- Work to be completed -
For the listing that follows, give again exactly the lines from the one with "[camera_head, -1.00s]" to the one with "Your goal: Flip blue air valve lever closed", including both.

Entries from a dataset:
════════════════

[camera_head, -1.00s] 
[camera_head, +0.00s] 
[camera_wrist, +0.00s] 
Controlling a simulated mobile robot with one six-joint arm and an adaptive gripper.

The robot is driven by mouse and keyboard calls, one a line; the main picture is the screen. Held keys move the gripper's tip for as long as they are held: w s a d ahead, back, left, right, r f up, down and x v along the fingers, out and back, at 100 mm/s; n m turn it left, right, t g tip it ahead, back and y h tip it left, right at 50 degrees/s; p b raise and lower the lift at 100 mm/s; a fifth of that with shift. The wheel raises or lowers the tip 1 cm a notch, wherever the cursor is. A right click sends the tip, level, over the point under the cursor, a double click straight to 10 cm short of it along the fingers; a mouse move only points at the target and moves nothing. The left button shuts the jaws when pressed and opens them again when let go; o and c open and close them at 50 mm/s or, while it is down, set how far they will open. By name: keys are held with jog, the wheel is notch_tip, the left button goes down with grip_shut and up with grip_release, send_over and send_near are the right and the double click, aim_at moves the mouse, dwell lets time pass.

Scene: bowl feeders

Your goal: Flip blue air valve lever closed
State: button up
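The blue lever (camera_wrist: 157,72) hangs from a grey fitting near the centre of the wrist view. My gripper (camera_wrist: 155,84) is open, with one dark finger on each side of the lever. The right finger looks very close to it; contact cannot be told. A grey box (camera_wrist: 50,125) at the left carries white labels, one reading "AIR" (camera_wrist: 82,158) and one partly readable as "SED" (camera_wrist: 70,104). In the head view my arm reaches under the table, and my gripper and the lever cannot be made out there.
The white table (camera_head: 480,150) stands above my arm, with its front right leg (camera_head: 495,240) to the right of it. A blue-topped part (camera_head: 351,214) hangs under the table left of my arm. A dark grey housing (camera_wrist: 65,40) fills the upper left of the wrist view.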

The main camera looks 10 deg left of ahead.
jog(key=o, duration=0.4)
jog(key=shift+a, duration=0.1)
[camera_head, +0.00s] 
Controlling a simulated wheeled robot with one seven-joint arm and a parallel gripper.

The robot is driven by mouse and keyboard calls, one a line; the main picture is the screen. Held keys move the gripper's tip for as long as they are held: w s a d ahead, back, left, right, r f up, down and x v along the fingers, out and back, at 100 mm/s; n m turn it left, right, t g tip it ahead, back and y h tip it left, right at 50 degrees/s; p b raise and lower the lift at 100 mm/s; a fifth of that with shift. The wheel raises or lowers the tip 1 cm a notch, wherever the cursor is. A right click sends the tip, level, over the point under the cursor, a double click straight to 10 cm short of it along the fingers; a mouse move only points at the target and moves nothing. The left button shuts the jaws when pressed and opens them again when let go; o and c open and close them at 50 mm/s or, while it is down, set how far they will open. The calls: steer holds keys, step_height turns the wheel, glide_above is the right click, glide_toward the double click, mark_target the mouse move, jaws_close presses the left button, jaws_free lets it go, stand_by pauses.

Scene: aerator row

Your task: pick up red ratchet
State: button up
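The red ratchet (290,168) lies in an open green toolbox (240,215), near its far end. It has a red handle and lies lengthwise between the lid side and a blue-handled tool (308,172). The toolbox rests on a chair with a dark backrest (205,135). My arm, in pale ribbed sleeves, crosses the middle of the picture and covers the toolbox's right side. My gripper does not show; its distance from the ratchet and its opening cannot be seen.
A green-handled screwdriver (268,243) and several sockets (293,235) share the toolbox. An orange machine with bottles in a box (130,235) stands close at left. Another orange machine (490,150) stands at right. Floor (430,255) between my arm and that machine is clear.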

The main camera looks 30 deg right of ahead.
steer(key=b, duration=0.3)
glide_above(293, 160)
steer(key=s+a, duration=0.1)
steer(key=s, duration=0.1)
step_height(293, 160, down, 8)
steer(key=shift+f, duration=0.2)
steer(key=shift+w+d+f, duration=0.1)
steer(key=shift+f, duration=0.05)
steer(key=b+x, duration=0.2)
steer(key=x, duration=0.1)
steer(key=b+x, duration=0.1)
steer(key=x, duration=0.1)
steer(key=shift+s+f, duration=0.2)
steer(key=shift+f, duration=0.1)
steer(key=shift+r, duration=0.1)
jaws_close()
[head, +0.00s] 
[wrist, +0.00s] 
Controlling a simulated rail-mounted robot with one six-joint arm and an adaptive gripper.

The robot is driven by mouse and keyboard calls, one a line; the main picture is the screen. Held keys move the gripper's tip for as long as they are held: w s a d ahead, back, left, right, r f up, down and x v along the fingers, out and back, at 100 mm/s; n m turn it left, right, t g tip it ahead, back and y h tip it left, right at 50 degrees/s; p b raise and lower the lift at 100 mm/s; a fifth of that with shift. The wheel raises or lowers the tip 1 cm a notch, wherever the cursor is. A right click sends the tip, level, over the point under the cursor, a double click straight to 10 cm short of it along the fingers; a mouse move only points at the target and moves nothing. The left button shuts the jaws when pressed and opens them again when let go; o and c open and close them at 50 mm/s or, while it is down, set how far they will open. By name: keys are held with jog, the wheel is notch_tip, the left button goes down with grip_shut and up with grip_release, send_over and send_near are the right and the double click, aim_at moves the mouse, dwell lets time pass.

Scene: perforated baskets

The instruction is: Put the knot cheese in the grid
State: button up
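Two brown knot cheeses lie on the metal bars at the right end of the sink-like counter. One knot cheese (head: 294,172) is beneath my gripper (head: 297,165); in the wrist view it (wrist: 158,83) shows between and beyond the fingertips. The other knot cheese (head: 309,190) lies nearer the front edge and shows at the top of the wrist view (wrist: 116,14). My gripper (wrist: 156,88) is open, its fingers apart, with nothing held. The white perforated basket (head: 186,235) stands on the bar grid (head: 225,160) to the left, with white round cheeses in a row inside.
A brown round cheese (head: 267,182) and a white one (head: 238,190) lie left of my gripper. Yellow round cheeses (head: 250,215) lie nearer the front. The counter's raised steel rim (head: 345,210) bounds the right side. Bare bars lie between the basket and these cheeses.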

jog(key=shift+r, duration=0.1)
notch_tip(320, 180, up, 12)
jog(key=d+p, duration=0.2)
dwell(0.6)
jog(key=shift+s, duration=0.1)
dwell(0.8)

════════════════

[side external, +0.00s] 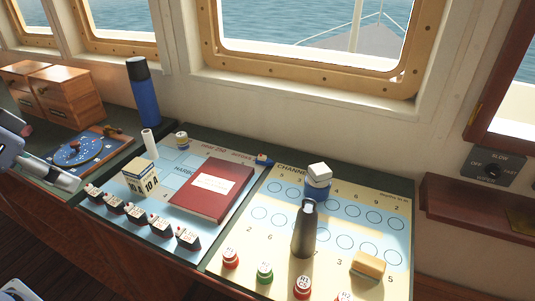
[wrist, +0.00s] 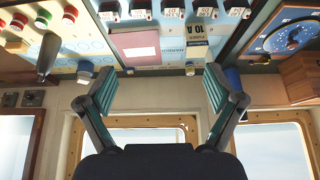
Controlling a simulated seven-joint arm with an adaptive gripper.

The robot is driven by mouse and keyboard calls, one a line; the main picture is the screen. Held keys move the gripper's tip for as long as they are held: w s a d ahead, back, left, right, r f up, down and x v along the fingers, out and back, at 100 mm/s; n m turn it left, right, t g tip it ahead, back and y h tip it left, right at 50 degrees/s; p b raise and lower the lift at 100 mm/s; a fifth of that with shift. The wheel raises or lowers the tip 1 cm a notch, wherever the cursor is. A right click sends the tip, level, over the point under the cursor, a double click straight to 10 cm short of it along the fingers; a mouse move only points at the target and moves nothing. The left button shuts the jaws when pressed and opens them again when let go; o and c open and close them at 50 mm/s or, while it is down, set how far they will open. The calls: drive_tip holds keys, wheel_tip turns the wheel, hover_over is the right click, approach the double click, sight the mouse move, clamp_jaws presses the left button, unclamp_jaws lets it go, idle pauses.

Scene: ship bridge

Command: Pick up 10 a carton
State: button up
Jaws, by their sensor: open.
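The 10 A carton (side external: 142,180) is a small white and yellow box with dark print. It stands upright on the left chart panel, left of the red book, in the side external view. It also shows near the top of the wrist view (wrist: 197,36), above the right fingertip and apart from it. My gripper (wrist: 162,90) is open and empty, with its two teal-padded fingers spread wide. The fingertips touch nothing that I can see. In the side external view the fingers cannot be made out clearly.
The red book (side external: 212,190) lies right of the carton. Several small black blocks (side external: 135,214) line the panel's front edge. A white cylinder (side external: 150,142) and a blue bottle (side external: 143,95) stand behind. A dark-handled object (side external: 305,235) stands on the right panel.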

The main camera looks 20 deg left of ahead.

════════════════

- Task answer -
[camera_head, -1.00s] 
[camera_head, +0.00s] 
[camera_wrist, +0.00s] 
Controlling a simulated mobile robot with one six-joint arm and an adaptive gripper.

The robot is driven by mouse and keyboard calls, one a line; the main picture is the screen. Held keys move the gripper's tip for as long as they are held: w s a d ahead, back, left, right, r f up, down and x v along the fingers, out and back, at 100 mm/s; n m turn it left, right, t g tip it ahead, back and y h tip it left, right at 50 degrees/s; p b raise and lower the lift at 100 mm/s; a fifth of that with shift. The wheel raises or lowers the tip 1 cm a notch, wherever the cursor is. A right click sends the tip, level, over the point under the cursor, a double click straight to 10 cm short of it along the fingers; a mouse move only points at the target and moves nothing. The left button shuts the jaws when pressed and opens them again when let go; o and c open and close them at 50 mm/s or, while it is down, set how far they will open. By name: keys are held with jog, the wheel is notch_tip, the left button goes down with grip_shut and up with grip_release, send_over and send_near are the right and the double click, aim_at moves the mouse, dwell lets time pass.

Scene: bowl feeders

Your goal: Flip blue air valve lever closed

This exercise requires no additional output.